* **Set exercise**: Tally up the lines carrying the string "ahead" and respond with only the resulting number.

* **Data segment**:

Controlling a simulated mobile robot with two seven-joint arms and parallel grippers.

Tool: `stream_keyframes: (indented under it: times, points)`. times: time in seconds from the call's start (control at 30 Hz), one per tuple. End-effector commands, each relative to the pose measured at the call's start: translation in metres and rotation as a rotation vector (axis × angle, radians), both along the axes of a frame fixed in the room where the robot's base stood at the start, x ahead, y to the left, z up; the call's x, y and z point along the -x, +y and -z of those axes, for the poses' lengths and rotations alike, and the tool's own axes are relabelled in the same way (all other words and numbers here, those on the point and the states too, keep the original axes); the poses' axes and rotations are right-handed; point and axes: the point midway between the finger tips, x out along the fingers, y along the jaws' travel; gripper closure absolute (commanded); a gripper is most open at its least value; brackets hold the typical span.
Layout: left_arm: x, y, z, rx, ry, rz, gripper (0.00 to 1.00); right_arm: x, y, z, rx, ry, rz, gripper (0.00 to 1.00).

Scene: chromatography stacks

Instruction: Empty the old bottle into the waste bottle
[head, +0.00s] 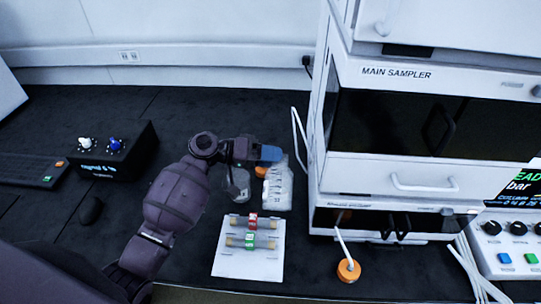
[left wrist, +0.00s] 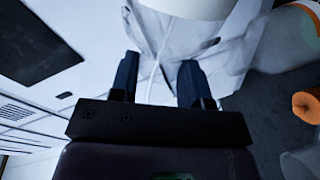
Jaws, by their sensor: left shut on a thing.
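My left gripper (head: 270,154) is at the centre of the head view, with its blue fingertips just above a translucent bottle with graduation marks (head: 277,188). In the left wrist view the fingers (left wrist: 158,82) are shut on a large translucent bottle (left wrist: 190,45), apparently the old bottle. A clear glass bottle (head: 237,186) shows below my wrist, partly hidden by it. An orange cap (head: 261,171) shows between the two bottles. I cannot tell which of these is the waste bottle, nor any liquid level. My right gripper is out of view.
The white sampler stack (head: 395,168) stands close on the right. A white rack (head: 246,265) with red and green clipped columns lies in front. An orange-capped bottle (head: 348,270) with a tube stands beside it. A black box with knobs (head: 118,150) is at left.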

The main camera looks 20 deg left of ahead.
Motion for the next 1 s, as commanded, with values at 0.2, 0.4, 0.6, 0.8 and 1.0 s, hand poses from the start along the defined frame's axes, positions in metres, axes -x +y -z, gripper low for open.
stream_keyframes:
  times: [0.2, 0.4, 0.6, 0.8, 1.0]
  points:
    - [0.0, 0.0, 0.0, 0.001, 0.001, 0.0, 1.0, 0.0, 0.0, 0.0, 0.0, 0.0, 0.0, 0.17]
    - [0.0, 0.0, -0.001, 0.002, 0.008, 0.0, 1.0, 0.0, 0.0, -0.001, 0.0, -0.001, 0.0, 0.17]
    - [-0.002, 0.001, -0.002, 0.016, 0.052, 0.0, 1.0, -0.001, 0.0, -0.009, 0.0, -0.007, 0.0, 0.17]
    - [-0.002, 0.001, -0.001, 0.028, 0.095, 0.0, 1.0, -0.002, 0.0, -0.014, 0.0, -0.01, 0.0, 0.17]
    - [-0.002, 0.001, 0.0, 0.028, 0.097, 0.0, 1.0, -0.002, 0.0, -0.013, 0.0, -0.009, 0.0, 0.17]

* **Worked answer**: 2